Learn more about what has been done globally to save sharks, which are critical to ocean diversity.
1. The Bahamas prohibited commercial shark fishing in the country's waters.
Commercial shark fishing is not permitted in the approximately 630,000 square kilometers (243,244 square miles) of the country’s waters.
2. The Inter-American Tropical Tuna Commission (IATTC) agreed to protect sharks in the eastern Pacific.
Sharks are found throughout the world's tuna fisheries, and are often unprotected. The IATTC took a big step forward for shark conservation when it agreed to protect oceanic whitetip sharks.
3. Chile banned shark finning and requires all vessels catching sharks to land them with fins naturally attached.

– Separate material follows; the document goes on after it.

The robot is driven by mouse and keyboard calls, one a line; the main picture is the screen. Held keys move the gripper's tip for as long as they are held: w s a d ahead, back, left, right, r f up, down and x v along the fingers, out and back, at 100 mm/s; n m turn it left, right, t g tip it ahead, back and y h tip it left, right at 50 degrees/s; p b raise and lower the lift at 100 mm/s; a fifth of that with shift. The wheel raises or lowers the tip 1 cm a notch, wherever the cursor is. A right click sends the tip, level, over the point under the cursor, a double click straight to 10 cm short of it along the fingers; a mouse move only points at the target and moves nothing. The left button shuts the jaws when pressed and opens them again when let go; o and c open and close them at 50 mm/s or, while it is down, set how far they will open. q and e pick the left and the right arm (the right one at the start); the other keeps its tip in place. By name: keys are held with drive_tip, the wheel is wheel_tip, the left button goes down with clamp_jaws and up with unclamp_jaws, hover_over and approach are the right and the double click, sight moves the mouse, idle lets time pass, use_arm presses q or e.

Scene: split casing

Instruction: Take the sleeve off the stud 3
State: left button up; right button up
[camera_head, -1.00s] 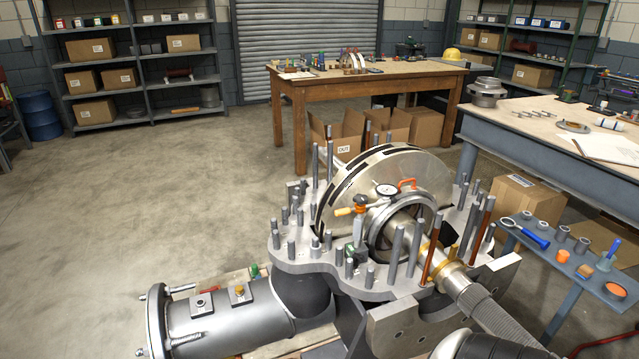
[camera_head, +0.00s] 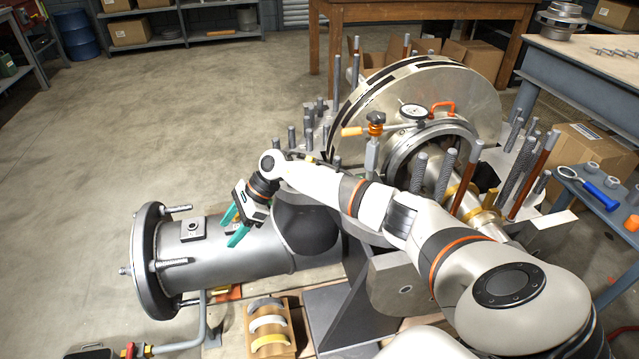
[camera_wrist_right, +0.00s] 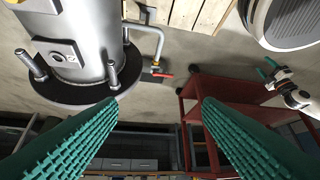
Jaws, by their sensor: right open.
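My right gripper (camera_head: 232,228) is open and empty, with its teal fingers over the grey horizontal pipe in the head view. In the right wrist view nothing lies between its fingers (camera_wrist_right: 160,110). The pipe's round end flange (camera_head: 146,262) carries several threaded studs (camera_head: 175,262); two studs (camera_wrist_right: 112,76) show in the wrist view, left of the gripper. Upright studs (camera_head: 337,88) ring the casing. Brown sleeve-like rods (camera_head: 534,172) stand at its right. I cannot tell which stud is number 3 or where its sleeve is. My left gripper (camera_wrist_right: 272,72) shows small in the wrist view.
The large wheel (camera_head: 455,90) and a dial gauge (camera_head: 411,112) stand on the casing. A wooden tray (camera_head: 286,342) with curved pieces lies below the pipe. A blue side table (camera_head: 590,210) stands at right. A red cart (camera_wrist_right: 190,95) shows in the wrist view. Floor at left is clear.

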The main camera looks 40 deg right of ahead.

An estimated 53 species of sharks are found in Chilean waters. The country's regulations will help to keep this diverse population healthy and strong.
4. Tokelau, a self-administered New Zealand territory, declared itself a shark, whale, and turtle sanctuary.
Encompassing Tokelau's entire exclusive economic zone, this sanctuary joined a global trend to protect sharks and give them a place to thrive.
5. The Republic of the Marshall Islands established the world's largest shark sanctuary.
An area about three times the size of France, 1,992,232 square kilometers (769,205 square miles) of ocean is now free from commercial shark fishing. Since then, the Marshall Islands fined a Japanese vessel $US125,000 and another two vessels from Taiwan and Spain, $US55,000 each for fishing or carrying shark in their waters. A fourth local vessel was caught, but is still under investigation.
6. The 48-member International Commission for the Conservation of Atlantic Tunas agreed to ban the retention of silky sharks.
Cutting sharks loose from fishing gear while they are still alive gives them a real chance to survive. As a result of this agreement, silky sharks that are accidentally caught must be put back in the sea, helping to end harmful bycatch.
7. Honduras burns confiscated shark fins.
To showcase the country's dedication to enforcing its shark sanctuary, top law enforcement officials burned hundreds of illegal shark fins. Worth up to US$700 per kilogram (US$300 per pound), the fins were destroyed to remove them from the global marketplace.
8. Venezuela bans shark finning in its waters and creates a protected area.
Commercial shark fishing is now prohibited throughout the 3,730 square kilometer (1,440 square miles) of the Caribbean Sea that make up the popular Los Roques and Las Aves archipelagos.